The Latest in Art, Architecture and Design
Looking for what's new and cool in the worlds of art, architecture and design? Below, the latest trends, unearthed:
Art
Last year, as fashion types posted pictures on Instagram of their weekends throwing clay, Vogue called the craft “the new yoga."
Certainly there is a growing appetite for beautiful homewares and sculpture, made from organic materials and produced by a talented generation of new ceramists.
Natalie Herrera is one such rising star. The graphic designer has taken the fundamentals she learned at the Rhode Island School of Design and applied them to a new medium.
Her ceramics, wheel-thrown or hand-built, take on an angularity, structuraland graphic quality. “Most of the inspiration for my ceramics comes from architecture,” says Herrera, including Brutalist buildings in Colombia and parallel forms in New York City. Much of her art, created under the brand High Gloss, which she launched in 2013, has a practical use, such as stacking cups without handles that work to conserve cupboard space.
More and more, though, she is being commissioned to create ceramic sculptural pieces. “Many of my friends have objects all over their home, a mini-museum of pieces,” she says.
Architecture
Europe’s Neolithic long house, a timber dwelling built around 6,000 B.C., was a solid home for as many as 30 people. Thousands of years later, the Romans developed timber framing; in China, ancient temples were usually built of wood. Fast-forward to 2018, and architects are bringing back wood for megatowers.
Five times lighter than concrete, but with a comparable strength-per-weight ratio, high thermal performance, and qualities that make it pleasant to work with and live with—nontoxic, calming, organic and inherently beautiful—wood is increasingly being used in creative ways for pioneering construction projects.
New types of engineered timber enable architects to build bigger and higher. Cross-laminated timber, or CLT, is produced by layering sections at right angles, while hybrid CLT combines the material with steel. Earlier this year, Sumitomo Forestry unveiled plans for a 350-meter, 70-story hybrid skyscraper in Tokyo, which will be the world’s tallest wooden building.
Design
Designers are coming up with ingenious solutions to recycle what has already been discarded, particularly plastic.

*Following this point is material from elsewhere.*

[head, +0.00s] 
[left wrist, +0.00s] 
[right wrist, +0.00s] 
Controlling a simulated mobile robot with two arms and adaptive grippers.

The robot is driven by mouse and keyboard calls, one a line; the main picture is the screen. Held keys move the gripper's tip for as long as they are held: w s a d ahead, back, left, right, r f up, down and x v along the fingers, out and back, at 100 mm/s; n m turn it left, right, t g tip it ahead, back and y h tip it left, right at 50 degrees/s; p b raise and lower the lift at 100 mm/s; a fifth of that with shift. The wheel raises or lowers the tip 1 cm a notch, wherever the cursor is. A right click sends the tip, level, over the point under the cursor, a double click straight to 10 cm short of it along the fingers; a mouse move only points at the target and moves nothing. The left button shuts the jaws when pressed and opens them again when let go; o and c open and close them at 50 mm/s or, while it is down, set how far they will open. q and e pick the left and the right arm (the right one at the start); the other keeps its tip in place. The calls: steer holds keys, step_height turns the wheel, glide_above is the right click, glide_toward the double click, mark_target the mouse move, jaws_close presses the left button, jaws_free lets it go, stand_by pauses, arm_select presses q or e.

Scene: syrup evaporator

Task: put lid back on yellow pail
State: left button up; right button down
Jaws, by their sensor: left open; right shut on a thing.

Ocean terrazzo is the invention of furniture designer Brodie Neill, who was inspired to create a new take on traditional marble as a response to the plastic he saw damaging the coastline of his native Tasmania. Fragments of plastic that washed up on beaches are being used to create eye-catching furniture, such as the Flotsam table. And at furniture company Pentatonic, comfortable desk chairs are created using soft Plyfix, a textured felt you would never guess used to be plastic. Even Ikea is at it; its Kungsbacka kitchen doors are made from recycled PET bottles.